Henrik Kjellberg, chief executive of Awaze, said SPACS are like the tulip craze in Holland in the seventeenth century. “Speculation is human,” he said.

“I think these valuations are unhelpful. Eventually you come back to the fundamentals. What is your revenue looking like? Your EBITDA. That’s what it comes back to.”

He added maybe it was a good idea for Vacasa to use the SPAC vehicle to go public. “Let’s look at what they are doing but the US market is different to what we have here in the UK.”

Will Creedon, chief executive and founder of Australia-based supplier Alloggio, said the rash of SPACS are people trying to make a quick dollar.

“Yes, they leave a bitter taste in the people’s mouths because they have inflated values. And then you come back to reality.

“The most important thing is you run your business to make profit, then the share price will look after itself.

“Stay focussed on profitable growth, driven by fantastically talented people aided by technology and you will be fine. That’s it. Be steady. There will always be highs and lows.”

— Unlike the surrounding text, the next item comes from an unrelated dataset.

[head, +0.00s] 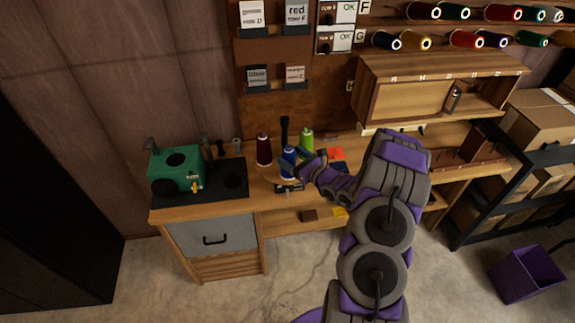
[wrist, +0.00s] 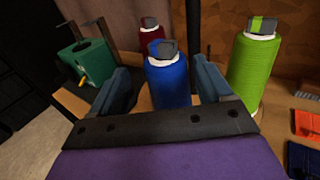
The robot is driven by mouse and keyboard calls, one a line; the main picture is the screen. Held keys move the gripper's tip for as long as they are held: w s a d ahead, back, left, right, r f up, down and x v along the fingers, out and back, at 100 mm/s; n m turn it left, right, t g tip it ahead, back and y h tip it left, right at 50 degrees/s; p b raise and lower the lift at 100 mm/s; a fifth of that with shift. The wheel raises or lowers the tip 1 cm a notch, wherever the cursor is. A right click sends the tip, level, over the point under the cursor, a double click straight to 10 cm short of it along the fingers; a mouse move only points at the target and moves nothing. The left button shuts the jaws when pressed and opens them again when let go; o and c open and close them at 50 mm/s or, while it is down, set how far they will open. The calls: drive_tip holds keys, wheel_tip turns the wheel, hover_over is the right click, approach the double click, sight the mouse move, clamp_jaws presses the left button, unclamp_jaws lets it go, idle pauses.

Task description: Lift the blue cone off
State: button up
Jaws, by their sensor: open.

Sykes Holiday Cottages makes acquisitions when it believes it can create value in the company being bought by applying its technology and marketing nous, Donoghue said.

The form recent acquitted Forest Holidays which was founded in 1973 and which brought 700 cabins into the Sykes portfolio.

“Our purpose as a business is to take people on holidays and create connections, create memories and deliver exceptional service and do it in a sustainable way.

“Supply is definitely becoming a challenge. It’s becoming a restraint. We took a step back and said what does the supply look like, are there some good businesses in the supply chain we can invest in?

“They are operators and know what they are doing and were growing ridiculously fast and had 97% occupancy.

“We believe that by joining these businesses together we can create more value than individually by leveraging some of our technology. We are looking at the assets we have and saying how can we make them even better.”